Houve quem tentasse estabelecer, como limite, para que determinada história fosse classificada como conto, a 7.500 palavras. As que excedessem essa cifra, seriam novelas ou, até mesmo, romance. Como essa tentativa não “colou”, esses parâmetros de extensão foram modificados. Atualmente, alguns críticos e estudiosos de literatura entendem que textos do gênero, para serem enquadrados como tal, devem conter um mínimo de 1.000 palavras e máximo de 20.000. Claro que esses limites são solenemente ignorados pelos contistas. Felizmente. Da minha parte, os ignoro. E não somente isso: os abomino, por entender que se trate de tola tentativa de se engessar a criatividade.
Há contos minimalistas, todavia completos, com começo, meio e fim, sumamente inteligentes e de bom gosto, que contêm, no máximo, cinco linhas, talvez 140 palavras (como se fossem twittes, que andam muito na moda). Há, em contrapartida, os que ocupam até 100 páginas, sem perderem sua característica e, principalmente seu interesse.
E os leitores habituais, aqueles que fazem da leitura mais do que um hábito ou quem sabe obrigação, mas um insubstituível prazer, apreciam, igualmente, tanto uns quanto outros. E não lhes importa nem um pouco, nada mesmo, se críticos literários à procura de chifres em cabeça de cavalo ou se teóricos de literatura no afã de comprovarem suas inúteis teorias os consideram ou não como contos. A eles não faz a menor diferença se o que estão lendo é conto, novela ou romance. O que lhes conta é a “qualidade” (e o interesse, claro) do texto e nada mais.
De uns cinco anos para cá, por exemplo, o chamado microconto vem se popularizando cada vez mais. Utilizando-o com perícia, o autor consegue contar não apenas cinco, ou dez ou vinte histórias em um livro, mas centenas delas. Um dos escritores que melhor utilizaram essa forma foi o já saudoso e genial Millôr Fernandes, que acaba de nos deixar para entrar de vez na posteridade. O paranaense Dalton Trevisan é outro que esbanja talento e versatilidade utilizando o mínimo de palavras. E alguém pode dizer, sem cair em ridículo, que ambos sejam maus escritores?Ou que não tenham imaginação? Ou que não saibam esgrimir peritamente com palavras para compor histórias instigantes e inteligentes? Claro que não!
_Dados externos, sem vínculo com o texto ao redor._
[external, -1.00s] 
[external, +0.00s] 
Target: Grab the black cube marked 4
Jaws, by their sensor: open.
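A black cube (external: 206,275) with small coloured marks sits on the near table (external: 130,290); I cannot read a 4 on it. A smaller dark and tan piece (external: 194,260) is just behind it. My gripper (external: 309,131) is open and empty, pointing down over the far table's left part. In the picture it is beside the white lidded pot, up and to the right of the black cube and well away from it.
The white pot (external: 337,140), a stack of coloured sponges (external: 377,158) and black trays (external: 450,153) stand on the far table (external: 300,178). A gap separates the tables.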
Há, na literatura (e não apenas na brasileira) romances que os teóricos, (sempre eles) rotulam de “romances desmontáveis”), que são, de fato, coletâneas de contos aos quais os autores conferem unidade temática, mas cujos capítulos podem ser lidos isoladamente, por se constituírem, por si sós, em histórias completas. Um exemplo? Simples, “Vidas secas”, de Graciliano Ramos. Outro? Cito dois de uma vez, ambos de Machado de Assis: “Memórias Póstumas de Brás Cubas” e “Quincas Borba”. Ah, querem um exemplo do exterior? Então leiam com atenção o livro “O processo”, de Franz Kafka.
Embora minha intenção não seja a de polemizar, mas apenas a de trazer à baila algo que afeta a tantos escritores que têm no conto a sua especialidade literária (mas que não vi ainda nenhum trazer o assunto a debate), sei que minhas colocações vão gerar polêmicas em alguns círculos. Paciência! O que acho inadmissível é a tentativa, seja de quem for, de se engessar a criatividade, estabelecendo, aleatoriamente, limites ao que deve ser sempre livre e ilimitado. Ademais, nessa questão – como em todas as outras que envolvam literatura – só há e deve haver um único juiz, ao qual me submeto sempre: o leitor.